Bold and innovative. Gladwell purports his thesis in an eloquent but accessible manner. Scratches your head with the examples he puts forth. I did however sometimes feel like he was giving the benefit of the doubt a lot, relying a tad too much on the influence of the unconscious and removing a great load of the burden of individual responsibility. Nevertheless, an interesting and enjoyable read.
This novel flows to-and-fro the tangible and the intangible, the real and the imaginary. Kundera weaves banal words to create texts that touches your most elusive thoughts.
Perhaps not its primary reason for commendation by most, but a book whose narratives of femininity and womanhood are crucial to contemporary feminism.
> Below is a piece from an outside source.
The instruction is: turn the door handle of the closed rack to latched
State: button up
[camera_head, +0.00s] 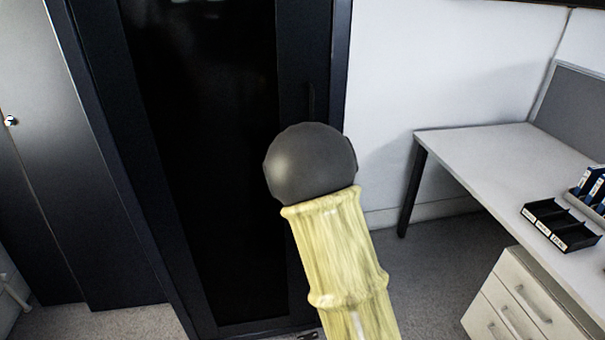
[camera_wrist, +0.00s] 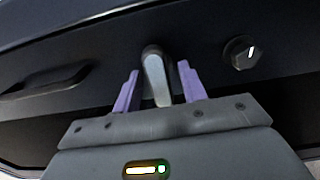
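The closed rack (camera_head: 200,150) is a tall black cabinet with a dark door in the middle of the head view. In the wrist view, its door handle (camera_wrist: 156,76) is a grey lever with a rounded end on a dark panel. My gripper (camera_wrist: 158,68) has two purple fingers, one on each side of the lever. It is open, with a visible gap on the left of the lever; contact on the right is unclear. In the head view, my arm hides the gripper and the lever's surroundings.
In the wrist view, a round black knob (camera_wrist: 241,52) with a white mark is right of the lever, and a long dark recessed grip (camera_wrist: 45,82) is left. In the head view, a white desk (camera_head: 480,150) with drawers (camera_head: 520,305) stands right. Grey floor lies between.

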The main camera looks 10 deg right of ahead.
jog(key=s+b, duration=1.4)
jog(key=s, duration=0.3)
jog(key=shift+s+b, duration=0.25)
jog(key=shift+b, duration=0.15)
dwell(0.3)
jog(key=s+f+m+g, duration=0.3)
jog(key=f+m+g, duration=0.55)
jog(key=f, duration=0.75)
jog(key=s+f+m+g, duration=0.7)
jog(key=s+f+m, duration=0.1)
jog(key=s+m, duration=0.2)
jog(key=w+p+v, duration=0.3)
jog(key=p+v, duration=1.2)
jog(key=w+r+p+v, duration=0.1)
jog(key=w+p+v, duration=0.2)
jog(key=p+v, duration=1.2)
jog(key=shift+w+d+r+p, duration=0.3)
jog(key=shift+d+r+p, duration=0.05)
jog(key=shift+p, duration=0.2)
Chantal's grappling with her identity is inherently a challenge to the patriarchal status quo.
Its depiction of identity was however rather meta textual, and even tangential, if I might assert that, which makes me wonder whether the title was appropriate in the first place. But what is appropriate anyway?
Nonetheless, this book will leave you lingering, longing for more.
Tender and hopeless and pathetic and utterly devastating. Dostoevsky knows how to write a pathetic man.
While grappling with important themes, perspectives, and emotions, it is executed rather flimsily, with an attempt at a style that feels glossy but imported. Hamid's desire to crystallise his life is genuine, the thoughts resonate with an educational immigrant like me, and so does the desire to "make it" in the big city, while feeling irrevocably nostalgic. But the attempts at depth and philosophical examination are merely transient and feel unexplored.
Touched a very personal and intimate part of me. Woolf created the ephemeral, independent, elusive woman archetype centuries before we embodied it, only to crash it at the end in an expedient move of 3 mere lines. Acute criticism of Edwardian materialism, elegantly, but also sarcastically, illustrated.
Short in length, but nothing short of substance.